Bowling Match at Castlemary, Cloyne
1847
Irish School
Oil on canvas
102.8 x 130.8 cm
Cat. No. 881-P
"They also play at long bullets, a game much practised by the weavers. When they intend amusing themselves, they assemble in great numbers, and select for the scene of action the most level roads. The ball is of lead, and it weighs six pounds; he who hurls it the greatest distance in the fewest throws, making it roll along the road, is declared victor".
Thus was the game of road bowls described by W. Wakeman in 1812, and painted by Cork artist Daniel MacDonald in 1847. MacDonald was son of a local painter James McDaniel. The young artist painted local sporting events, faction fights and other entertainments of the Irish countryside. He made delightful sketches of the hedge-school master with his quill pen, the dancing master with his pumps flying, and the red-coated gentlemen of the South Union Hunt on horseback. He also painted one of the only canvases to depict the Famine in Ireland, The Irish Peasant Family Discovering the Blight of their Store, exhibited in London in 1847.
MacDonald is one of the few Irish artists of the nineteenth century who depicted country people without excessive sentimentalising or idealising. His painting showing rival scions of two prominent local families battling it out at a game of road bowls, was exhibited at the second Art Union exhibition in Cork in 1842.
Abraham Morris, shown
bowling, was a wealthy Cork merchant and a keen yachtsman. The Morris family
built
Dunkathel House at Glanmire in the late eighteenth
century. His opponent in the bowling match was a member of the Longfield
family of Castle Mary in Cloyne. The dolmen depicted in the painting would
relate to an actual dolmen on the Castle Mary estate, but otherwise the landscape
depicted in the painting is quite fanciful, and neither the hills nor the
picturesque river exist in anything other than the painter's imagination.

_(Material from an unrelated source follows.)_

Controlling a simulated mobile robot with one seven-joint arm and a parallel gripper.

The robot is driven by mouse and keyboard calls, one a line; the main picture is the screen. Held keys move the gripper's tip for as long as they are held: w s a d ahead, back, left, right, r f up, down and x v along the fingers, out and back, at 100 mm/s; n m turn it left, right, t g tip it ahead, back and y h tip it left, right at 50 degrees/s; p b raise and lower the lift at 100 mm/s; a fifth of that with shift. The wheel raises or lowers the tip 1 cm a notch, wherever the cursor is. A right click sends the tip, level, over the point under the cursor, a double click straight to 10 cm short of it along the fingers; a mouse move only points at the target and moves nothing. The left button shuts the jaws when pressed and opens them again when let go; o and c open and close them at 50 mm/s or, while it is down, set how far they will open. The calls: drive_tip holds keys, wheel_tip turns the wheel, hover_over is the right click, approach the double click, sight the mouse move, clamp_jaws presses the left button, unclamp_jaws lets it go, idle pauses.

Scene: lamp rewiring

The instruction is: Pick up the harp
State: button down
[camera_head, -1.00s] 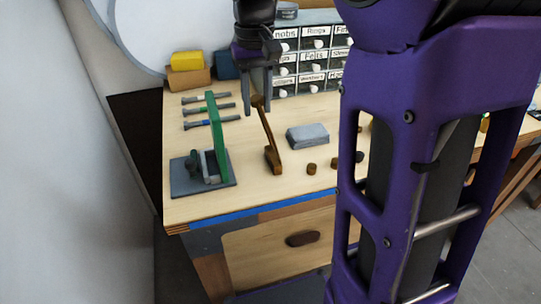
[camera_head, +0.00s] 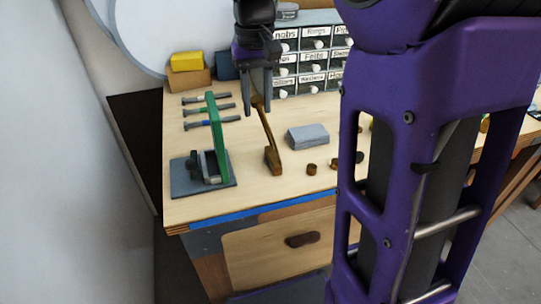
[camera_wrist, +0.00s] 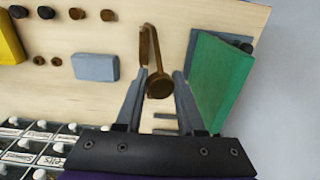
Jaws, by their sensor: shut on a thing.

The game of bowling in Ireland goes back many centuries, and is traditionally
associated with the weaving trade, so it is not surprising that bowling is
most commonly found in counties Cork, Waterford and Armagh, the three areas
of Ireland where weavers from England were settled in an attempt to establish
an indigenous textile industry. The game is also known as 'Long-Bullets'.
It is still a popular sport in present-day Cork.